In Louis Malle’s 1981 film, My Dinner with Andre, two aging actors who haven’t seen each other in some time, one successful, the other not, reunite over dinner at a restaurant where they debate life, theater, art, and Western Civilization. Touching, humorous, sad, one of the first films to successfully build an entire story around a conversation. Cosmopolis, directed by David Cronenberg (Eastern Promises, A History of Violence, The Fly) felt like its sordid, bipolar cousin. It too is mostly a conversation, between twenty-seven-year old Eric, a ruthlessly rich and brilliant securities trader of God-like proportions, and his disciples who one-by-one come to meet with him inside his hyper-tech customized stretch limo as it inches its way across a traffic clogged Manhattan so that Eric can get a haircut. The debates, ranging from collapsing financial systems, cyber capitalism, dimensions of time and technology, human rationality and sex…I understood My Dinner with Andre much better…, come at you in disjointed bursts and are interspersed with jarring violence. Mostly, the conversation is about wealth. Eric has owned wealth and all its concepts up to this point, but money is changing…“Money has lost its narrative quality the way painting did once upon a time,” says Eric’s Chief of Theory during a conversation that takes place while the limo, caught in the middle of a violent, anti-capitalist protest, is rocking from side to side (as is the vodka in Eric’s glass). “Money is talking to itself.” Eric doesn’t want the 100 million dollar apartment; he wants to pay the hundred million for the apartment.

So what’s left for a man who’s reached the pinnacle, where everything meets nothing? To toy with self-destruction? Eric’s made a bet on the Yuan that’s causing his company to implode and yet he dispassionately refuses to rectify the situation while he still can. Starkly handsome, exquisitely dressed, piercingly emotionless, Eric is a zombie searching for some last bastion of humanity, to feel something. ANYTHING. The Twilight heartthrob Robert Pattinson plays the role with a cold-blooded force.

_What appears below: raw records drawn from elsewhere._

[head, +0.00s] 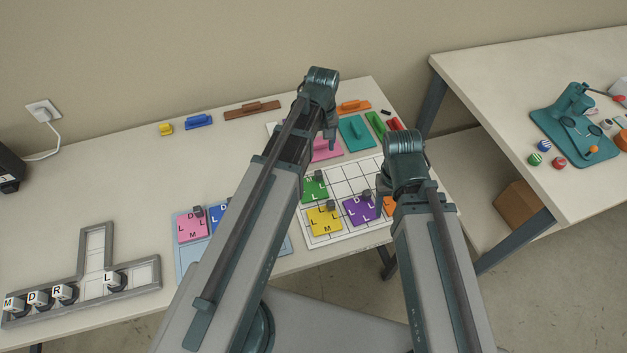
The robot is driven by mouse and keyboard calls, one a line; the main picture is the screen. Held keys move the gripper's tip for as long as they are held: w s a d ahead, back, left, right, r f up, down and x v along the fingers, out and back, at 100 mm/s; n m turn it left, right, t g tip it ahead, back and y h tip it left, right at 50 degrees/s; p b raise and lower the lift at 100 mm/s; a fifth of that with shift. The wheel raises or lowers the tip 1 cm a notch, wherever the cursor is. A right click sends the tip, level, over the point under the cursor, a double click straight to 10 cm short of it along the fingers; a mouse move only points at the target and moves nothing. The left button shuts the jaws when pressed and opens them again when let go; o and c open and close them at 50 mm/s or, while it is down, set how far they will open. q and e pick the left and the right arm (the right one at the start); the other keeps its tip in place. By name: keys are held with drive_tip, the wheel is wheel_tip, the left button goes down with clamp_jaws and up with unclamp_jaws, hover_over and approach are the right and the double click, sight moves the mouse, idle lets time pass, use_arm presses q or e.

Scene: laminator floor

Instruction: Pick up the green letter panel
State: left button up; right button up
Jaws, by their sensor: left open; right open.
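The green letter panel (314,190) lies flat on a white grid board (352,175), with dark letters and a small grey knob on top. My left arm's forearm passes close to its left side. My left gripper (329,138) is open, beyond the green panel and above the pink block at the back of the board. My right gripper (406,178) is open over the board's right side; its fingertips are mostly hidden by its own arm. Neither gripper touches the green panel.
A yellow panel (325,221), a purple panel (361,209) and a partly hidden orange panel share the board. Pink (192,226) and blue panels lie on a blue tray at left. A grey letter track (95,255) is further left. Coloured handled blocks line the table's back.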

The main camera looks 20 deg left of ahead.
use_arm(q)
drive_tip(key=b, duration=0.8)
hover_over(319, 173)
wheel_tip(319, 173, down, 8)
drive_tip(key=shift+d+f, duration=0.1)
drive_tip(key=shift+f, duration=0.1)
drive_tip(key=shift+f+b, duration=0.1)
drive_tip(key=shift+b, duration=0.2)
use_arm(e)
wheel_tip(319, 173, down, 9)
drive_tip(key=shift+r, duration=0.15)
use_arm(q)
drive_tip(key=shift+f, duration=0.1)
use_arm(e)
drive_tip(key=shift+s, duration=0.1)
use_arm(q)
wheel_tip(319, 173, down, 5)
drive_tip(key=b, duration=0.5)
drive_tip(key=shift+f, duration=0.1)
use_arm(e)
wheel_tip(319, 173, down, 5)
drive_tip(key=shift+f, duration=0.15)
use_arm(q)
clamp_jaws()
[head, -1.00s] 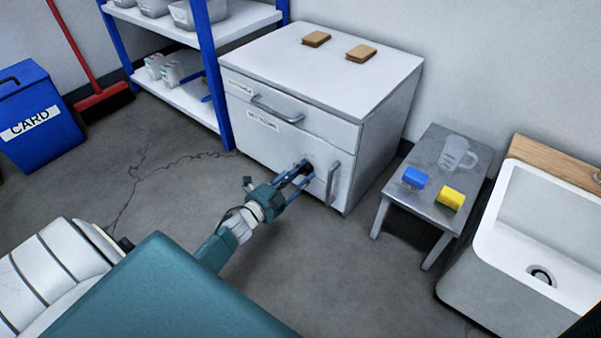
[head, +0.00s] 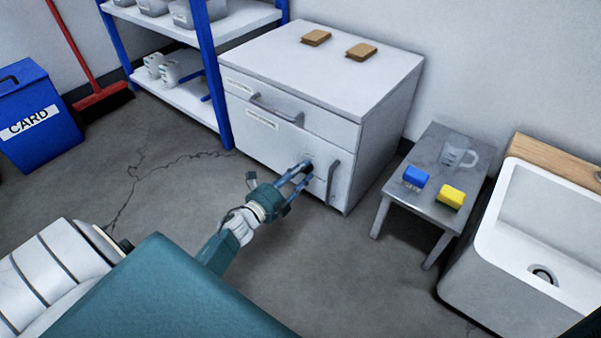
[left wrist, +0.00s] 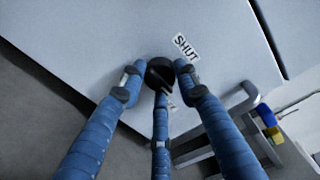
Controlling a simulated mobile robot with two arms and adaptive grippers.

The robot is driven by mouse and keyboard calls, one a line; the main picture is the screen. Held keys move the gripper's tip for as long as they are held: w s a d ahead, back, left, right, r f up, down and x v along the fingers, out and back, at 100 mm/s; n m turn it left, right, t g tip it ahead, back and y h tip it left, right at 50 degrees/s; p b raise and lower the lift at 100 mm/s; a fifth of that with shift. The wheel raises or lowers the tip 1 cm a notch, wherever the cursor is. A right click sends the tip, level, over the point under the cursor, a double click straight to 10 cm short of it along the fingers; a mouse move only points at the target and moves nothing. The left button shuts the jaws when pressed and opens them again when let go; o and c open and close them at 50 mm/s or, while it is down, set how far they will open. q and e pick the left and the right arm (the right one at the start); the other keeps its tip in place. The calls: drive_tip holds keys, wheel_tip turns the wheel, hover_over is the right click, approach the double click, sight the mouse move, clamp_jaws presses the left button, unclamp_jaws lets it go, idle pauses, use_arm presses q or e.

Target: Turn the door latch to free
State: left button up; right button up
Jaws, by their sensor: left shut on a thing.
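The white cabinet (head: 262,148) has a drawer on top and a door below with a grey bar handle (head: 333,183). The door latch, a dark round knob (left wrist: 160,71), sits on the door face left of that handle. My left gripper (head: 304,171) is at the latch, its blue fingers closed around it; they also show in the left wrist view (left wrist: 158,80). A "SHUT" label (left wrist: 186,46) is beside the knob. A second label is mostly hidden behind a finger. The door looks closed. My right gripper is not in view.
A white sink (head: 490,262) stands further right. Blue shelving (head: 212,70) is on the left. The floor before the cabinet is clear.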

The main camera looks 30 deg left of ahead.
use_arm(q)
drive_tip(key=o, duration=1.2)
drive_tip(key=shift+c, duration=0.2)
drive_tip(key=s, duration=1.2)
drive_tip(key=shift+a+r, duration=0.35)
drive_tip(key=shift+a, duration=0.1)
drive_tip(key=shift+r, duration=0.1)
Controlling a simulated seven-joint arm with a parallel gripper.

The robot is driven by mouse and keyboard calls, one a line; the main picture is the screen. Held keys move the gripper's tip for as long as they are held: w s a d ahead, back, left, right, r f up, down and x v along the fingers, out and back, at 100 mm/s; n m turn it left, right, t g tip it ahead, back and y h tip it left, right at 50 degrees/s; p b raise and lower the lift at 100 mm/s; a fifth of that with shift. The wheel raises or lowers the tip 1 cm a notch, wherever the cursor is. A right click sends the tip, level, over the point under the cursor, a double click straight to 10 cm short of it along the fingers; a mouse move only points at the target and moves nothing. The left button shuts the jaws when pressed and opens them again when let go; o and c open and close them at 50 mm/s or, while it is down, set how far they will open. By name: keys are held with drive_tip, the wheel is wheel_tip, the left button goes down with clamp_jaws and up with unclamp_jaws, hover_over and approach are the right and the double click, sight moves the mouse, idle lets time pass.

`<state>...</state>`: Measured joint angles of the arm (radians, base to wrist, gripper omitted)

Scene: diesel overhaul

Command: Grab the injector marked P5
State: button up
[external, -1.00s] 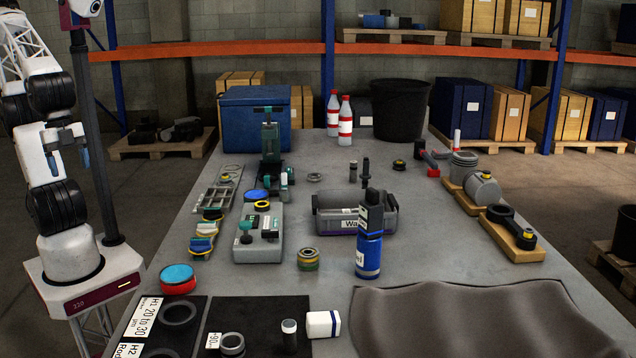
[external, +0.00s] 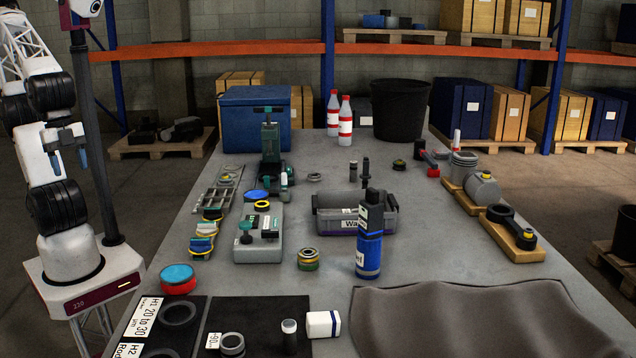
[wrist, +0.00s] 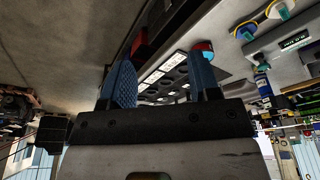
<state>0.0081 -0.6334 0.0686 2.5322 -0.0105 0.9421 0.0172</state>
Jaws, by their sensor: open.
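No P5 mark can be read in either view, and I cannot tell which part is that injector. A grey slotted rack (external: 222,188) lies at the table's left edge, its contents too small to identify. A green stand (external: 270,150) stands near it with a small slender part (external: 284,181) beside it. My gripper (external: 69,162) is at the far left, off the table and well away from these parts. In the wrist view my gripper (wrist: 164,80) shows two blue fingers spread apart with nothing between them.
A grey block with teal fittings (external: 258,240), a grey bin (external: 356,217) and a tall dark-blue bottle (external: 368,250) stand mid-table. A red-and-blue tin (external: 178,279) sits at the near left edge. A blue crate (external: 255,120) and black bucket (external: 400,110) are at the back.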

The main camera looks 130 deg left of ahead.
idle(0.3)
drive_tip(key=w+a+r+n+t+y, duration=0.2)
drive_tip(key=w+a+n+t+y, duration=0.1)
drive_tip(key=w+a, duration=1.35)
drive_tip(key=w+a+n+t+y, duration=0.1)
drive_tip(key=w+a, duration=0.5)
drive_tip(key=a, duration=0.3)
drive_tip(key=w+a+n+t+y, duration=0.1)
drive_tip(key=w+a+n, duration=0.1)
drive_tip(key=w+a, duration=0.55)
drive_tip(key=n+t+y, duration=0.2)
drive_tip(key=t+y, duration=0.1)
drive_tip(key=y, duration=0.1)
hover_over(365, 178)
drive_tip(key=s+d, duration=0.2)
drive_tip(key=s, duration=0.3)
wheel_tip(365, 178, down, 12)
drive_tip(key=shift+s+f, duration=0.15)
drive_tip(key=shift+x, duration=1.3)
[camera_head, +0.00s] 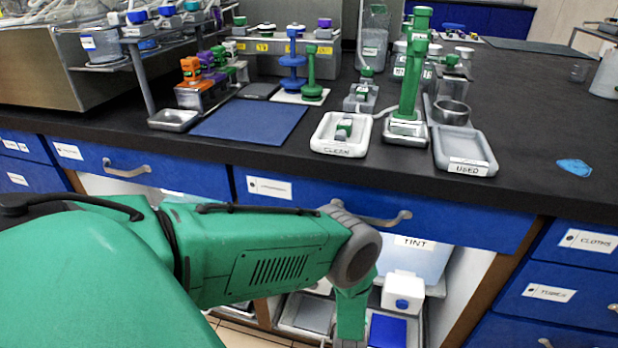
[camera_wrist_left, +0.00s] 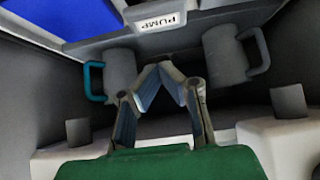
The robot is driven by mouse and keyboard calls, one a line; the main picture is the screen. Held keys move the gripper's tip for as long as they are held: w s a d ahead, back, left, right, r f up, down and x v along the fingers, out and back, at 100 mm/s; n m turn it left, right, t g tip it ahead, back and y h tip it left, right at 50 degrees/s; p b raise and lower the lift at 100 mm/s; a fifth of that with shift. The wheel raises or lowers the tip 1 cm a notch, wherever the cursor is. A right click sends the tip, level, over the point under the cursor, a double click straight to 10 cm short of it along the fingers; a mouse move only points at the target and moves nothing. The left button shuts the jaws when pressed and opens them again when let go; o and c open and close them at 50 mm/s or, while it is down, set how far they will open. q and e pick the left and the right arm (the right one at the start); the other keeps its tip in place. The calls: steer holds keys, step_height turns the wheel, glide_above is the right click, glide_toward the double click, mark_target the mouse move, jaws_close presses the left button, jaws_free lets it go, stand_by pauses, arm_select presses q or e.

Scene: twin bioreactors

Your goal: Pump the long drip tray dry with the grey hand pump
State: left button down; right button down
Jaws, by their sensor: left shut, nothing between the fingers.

Absurd, lewd, sardonic, engrossing, ultimately I liked the film more than I thought I would, even though half of the prolific waxing going on went over my head. For all its obtuseness, the deadpan, acidly funny dialogue held me rapt, and more than a little curious. Who speaks like this? No one probably. Who writes like this? I hit The Strand on the way home from the theater. The movie is based on Don DeLillo’s 2003 novel of the same name. I had not been able to put down the author’s famed White Noise, about the year in the life of a professor who has made his name pioneering the field of Hitler Studies, married five times to four women, a brood of children. For all the book’s satire and allegory, what held me was the way DeLillo captured the simple, banal, every day struggles of life. A couple who fear death doing the dishes. After reading Cosmopolis, I wasn’t so surprised to find that the film tracked almost word for word with the book. Some of the debates still loomed above my head, and while the reviews say that Cosmopolis is one of the author’s weaker works, in my mind DeLillo is DeLillo.